En esquissant ce papier, nous lisons un petit texte de Jean Giono intitulé L’homme qui plantait des arbres. Dans ce très beau récit, le narrateur fait un saut dans un endroit désert où il rencontre un homme solitaire qui trie des glands et les plante. Le narrateur va aux champs de bataille pour participer à la guerre de 1914, puis revient après de longues années et trouve toute une forêt de chênes ! Gland, puis chêne, et forêt, ce qui rappelle étrangement une métaphore hégélienne à propos de la vérité : « Le bourgeon disparaît dans l’éclosion de la floraison, et l’on pourrait dire qu’il est réfuté par celle-ci, de la même façon que le fruit dénonce la floraison comme fausse existence de la plante, et vient s’installer, au titre de la vérité de celle-ci, à la place de la fleur. » 
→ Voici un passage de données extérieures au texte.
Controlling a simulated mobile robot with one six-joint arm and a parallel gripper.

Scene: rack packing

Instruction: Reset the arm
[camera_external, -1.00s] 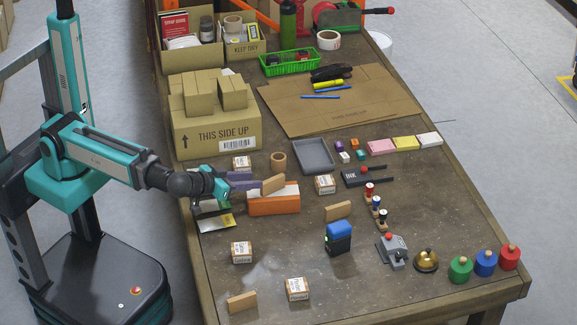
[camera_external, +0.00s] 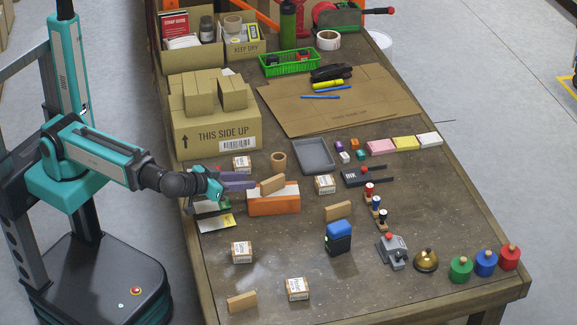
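My gripper (camera_external: 238,181), with purple-grey fingers, is over the left part of the table. Its fingers look apart, with nothing seen between them. It points right, toward an orange and white rack (camera_external: 273,204), and is just left of it. A tan block (camera_external: 272,184) stands in or behind the rack's top; which one I cannot tell. My arm reaches in from the left, bent low over the table edge.
A white-labelled small box (camera_external: 242,164) stands just behind my gripper, and cards (camera_external: 216,223) lie below it. Large cartons (camera_external: 216,135) stand behind. Another small box (camera_external: 242,252) stands in front. The space above the table looks free.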

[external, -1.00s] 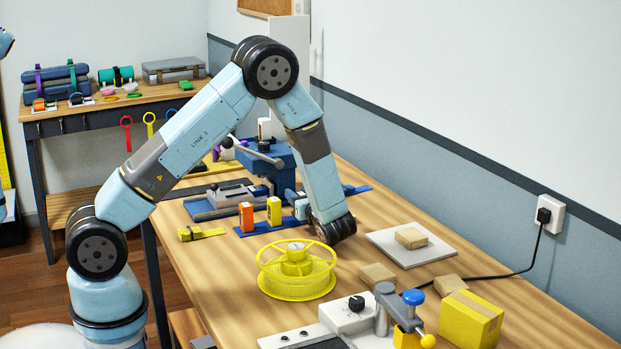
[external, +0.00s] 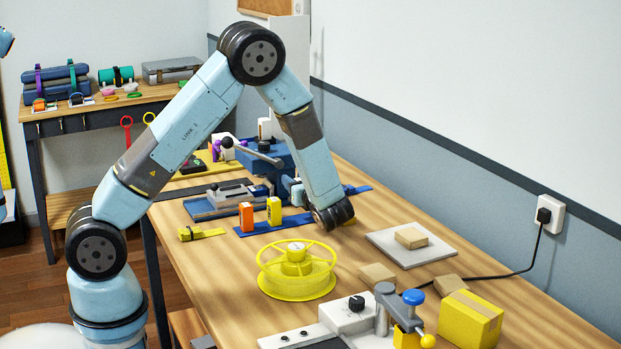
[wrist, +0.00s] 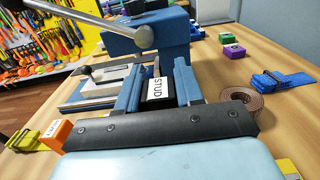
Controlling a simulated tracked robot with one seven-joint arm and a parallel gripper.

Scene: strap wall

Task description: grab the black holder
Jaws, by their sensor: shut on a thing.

Un comité administratif, apparemment composé d’écolos, visite les lieux croyant que les arbres ont poussé d’eux-mêmes. Génération spontanée. « Forêt naturelle », dit-il tout naturellement ! « Forêt culturelle » dirai-je bien évidemment.  En parcourant le texte, m’est venue l’idée que Taha est l’homme qui plante des fleurs. Sauf que lui, il plante des fleurs symboliques, des concepts, des idées authentiques, que les lecteurs découvriront un jour (espérons-le proche !) et là ils diront : « En voilà un espace fleurissant où l’on peut respirer l’air frais, loin, très loin, des idées reçues, rabâchées à la nausée. », et peut-être découvriront-ils, enté sur le livre objet de cet article, son dernier ouvrage intitulé Les concepts moraux : deux sacrés volumes qui se proposent d’engager un dialogue aussi profond que pertinent avec les grands penseurs de la modernité occidentale, à commencer par Kant, passant par Weber, arrivant à Rawls et Jonas… 

Osons souhaiter, par le présent, susciter la curiosité du lecteur pour plonger dans ce livre, et peut-être même dans toute l’œuvre de Taha Abderrahmane, œuvre-fleuve, rien que pour s’écarter un peu des sentiers battus, du déjà-vu…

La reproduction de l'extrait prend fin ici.